В Париже мы посетили Лаврова[270]. Этот страшный для правительства человек жил в бедной, но обширной квартирке, так как посещали его беспрерывно. Жил он внизу, во дворе, и, таким образом, из всех верхних окон его могли созерцать соглядатаи (русские заплечные). Этот добродушный, с белой сединой старик был очень приветлив, его любили присные обоего пола; некоторые посетители его были очень интересны. Например, Орлов, красивый большеглазый брюнет в линялой синей блузе, в каскетке угольщика, странным образом соединявший в лице своем кротость ребенка с грозой завоевателя. «Ну что же, милый, — говорил Лавров, — за добродетель, за добродетель!» Это значит, что Орлов должен поставить самовар и сервировать чай на всю импровизированную компанию, человек десять-пятнадцать. Наш хозяин выразительно рекомендовал не садиться близко у окна. «Ибо теперь ведь на нас наведены сверху бинокли, и я боюсь, чтобы вас не обеспокоили визитом… Я-то их всех знаю, пора…» — и он кинул пристальный взгляд вверх. «А, это новое лицо, русский брюнет», — сказал он.


IV

С Владимиром Васильевичем мне было очень легко путешествовать. Он знал все языки, имел солидные рекомендации из Публичной библиотеки — все двери ему были открыты. У ученых всего мира установлено давно дружеское общение с коллегами, даже с незнакомыми. Так было с нами в Мадриде. Я везде сопровождал Владимира Васильевича. Мадрацо[271], директор музея, очень любезный испанец, хорошо известный Парижу художник, принял нас дружески.
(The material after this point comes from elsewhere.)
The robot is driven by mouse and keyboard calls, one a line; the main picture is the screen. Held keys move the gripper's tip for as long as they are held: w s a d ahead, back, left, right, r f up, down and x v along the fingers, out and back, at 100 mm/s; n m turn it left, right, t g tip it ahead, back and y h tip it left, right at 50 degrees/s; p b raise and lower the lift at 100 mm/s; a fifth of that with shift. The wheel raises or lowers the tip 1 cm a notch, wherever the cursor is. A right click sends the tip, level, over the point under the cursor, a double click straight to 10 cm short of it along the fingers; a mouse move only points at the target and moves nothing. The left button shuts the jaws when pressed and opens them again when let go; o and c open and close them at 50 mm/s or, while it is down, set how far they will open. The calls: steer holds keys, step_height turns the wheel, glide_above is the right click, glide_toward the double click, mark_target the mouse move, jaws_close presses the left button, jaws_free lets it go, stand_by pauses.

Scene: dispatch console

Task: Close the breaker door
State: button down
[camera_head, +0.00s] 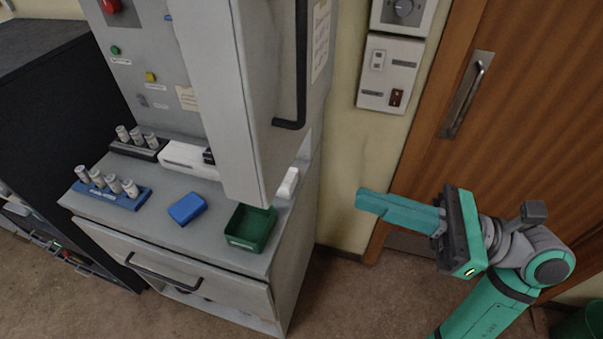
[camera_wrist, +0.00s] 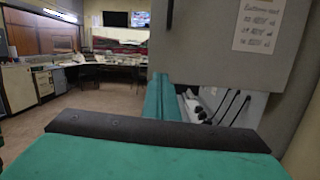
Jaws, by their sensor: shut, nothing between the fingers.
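The breaker door (camera_head: 228,90) is a tall grey panel standing open, swung out from the cabinet over the counter. A black bar handle (camera_head: 301,70) runs down its right-facing side and bends in at the bottom. My gripper (camera_head: 372,202) is shut and empty, to the right of the door and apart from it, in front of the wall and wooden door. In the wrist view, my green fingers (camera_wrist: 159,97) point ahead, side by side. A grey panel with a paper notice (camera_wrist: 259,25) fills the upper right there, and dark cables show below it.
The counter (camera_head: 165,185) below holds a green bin (camera_head: 250,228), a blue box (camera_head: 187,208) and racks of fuses (camera_head: 110,188). A drawer with a black handle (camera_head: 160,272) is underneath. A wooden door (camera_head: 510,110) stands behind my arm. Floor (camera_head: 340,290) is clear between.

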Музей для нас лично был открыт и после обеда, до самого вечера. Два часа мы оставались одни во всем музее. Сбрасывали пиджаки и были как дома. Я работал свою копию («Карлика» Веласкеса), а Владимир Васильевич что-нибудь читал вслух, лежа на прекрасной мягкой бархатной скамейке. Длинная скамья позволяла ему растянуться во весь рост, и мы выходили из нашей просторной мастерской лишь тогда, когда начинало уже вечереть.
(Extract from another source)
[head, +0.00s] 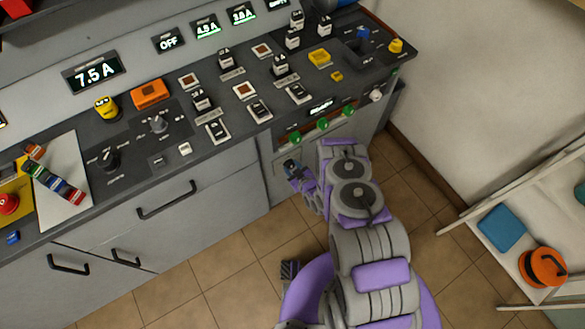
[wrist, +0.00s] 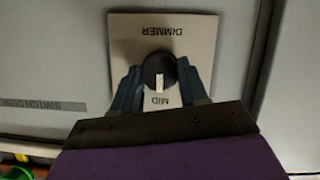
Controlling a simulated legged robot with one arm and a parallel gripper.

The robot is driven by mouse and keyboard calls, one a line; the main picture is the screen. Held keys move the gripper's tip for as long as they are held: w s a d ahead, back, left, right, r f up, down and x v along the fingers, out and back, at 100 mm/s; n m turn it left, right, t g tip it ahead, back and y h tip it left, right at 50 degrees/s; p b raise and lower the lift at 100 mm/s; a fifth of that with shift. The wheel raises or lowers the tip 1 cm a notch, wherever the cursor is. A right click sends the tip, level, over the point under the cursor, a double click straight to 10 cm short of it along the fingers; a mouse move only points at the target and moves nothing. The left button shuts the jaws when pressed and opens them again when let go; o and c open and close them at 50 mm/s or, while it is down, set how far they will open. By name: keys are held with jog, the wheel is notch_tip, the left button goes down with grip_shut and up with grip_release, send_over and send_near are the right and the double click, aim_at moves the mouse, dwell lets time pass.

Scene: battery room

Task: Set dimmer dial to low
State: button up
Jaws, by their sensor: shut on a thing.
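The dimmer dial (wrist: 152,68) is a round black knob with a white pointer mark, on a pale plate (wrist: 190,25) lettered DIMMER, which appears upside down in the wrist view. The white mark points toward the bottom of that view, at the MID label. My gripper (wrist: 159,80) is shut on the dial, one finger on each side of it. In the head view my gripper (head: 297,172) is at the front face of the grey cabinet, below the console's right part. The dial there is too small and covered to read. No LOW label is visible.
The console top (head: 130,135) above holds several knobs, switches and green-capped controls (head: 322,124). Displays (head: 94,74) line its back panel. Drawer handles (head: 166,200) stick out at left. A white shelf or cart (head: 510,262) with a blue item and an orange item stands right. Tiled floor is open between.

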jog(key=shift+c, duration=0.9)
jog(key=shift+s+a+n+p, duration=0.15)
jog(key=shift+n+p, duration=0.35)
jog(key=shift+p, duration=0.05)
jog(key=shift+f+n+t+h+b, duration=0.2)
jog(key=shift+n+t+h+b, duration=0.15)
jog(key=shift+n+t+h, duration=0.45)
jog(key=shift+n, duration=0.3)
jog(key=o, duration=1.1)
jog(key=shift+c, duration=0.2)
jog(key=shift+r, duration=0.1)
Что за милый, симпатичный народ испанцы, просто невероятно.

Мы собирались в Толедо. От Мадрида это недалеко. Владимир Васильевич как-то завозился с плохо прилаженным воротничком. Я смотрю на часы: «Владимир Васильевич, поторопитесь, как бы не опоздать на поезд!» Вышли — ни одного извозчика. Наконец сели. С горы нам хорошо был виден вокзал, который находился внизу. Смотрим, поезд уже сильно разводит пары. Россинант нашего извозчика напоминал клячу Пикадореса, вроде тех, которые торрос на бое быков высоко подбрасывает своими крутыми аршинными рогами, проткнув им кишки. «Да мы уже опоздали, — повторяю я, глядя на часы. — Не вернуться ли нам, Владимир Васильевич? Смотрите, поезд сейчас тронется. Что же возница мучит свою бедную клячу? Бесполезно уже…» Видим, прислуга поезда заметила нас снизу и дружески машет руками. С горы — легко, и кляча, пошатываясь, запрыгала к нашим благодетелям; нас дружески, как добычу, проводили на наши места. Только нас ведь и ждал весь поезд! Ну, где в другой стране вы встретите такое братское участие? Не угодно ли!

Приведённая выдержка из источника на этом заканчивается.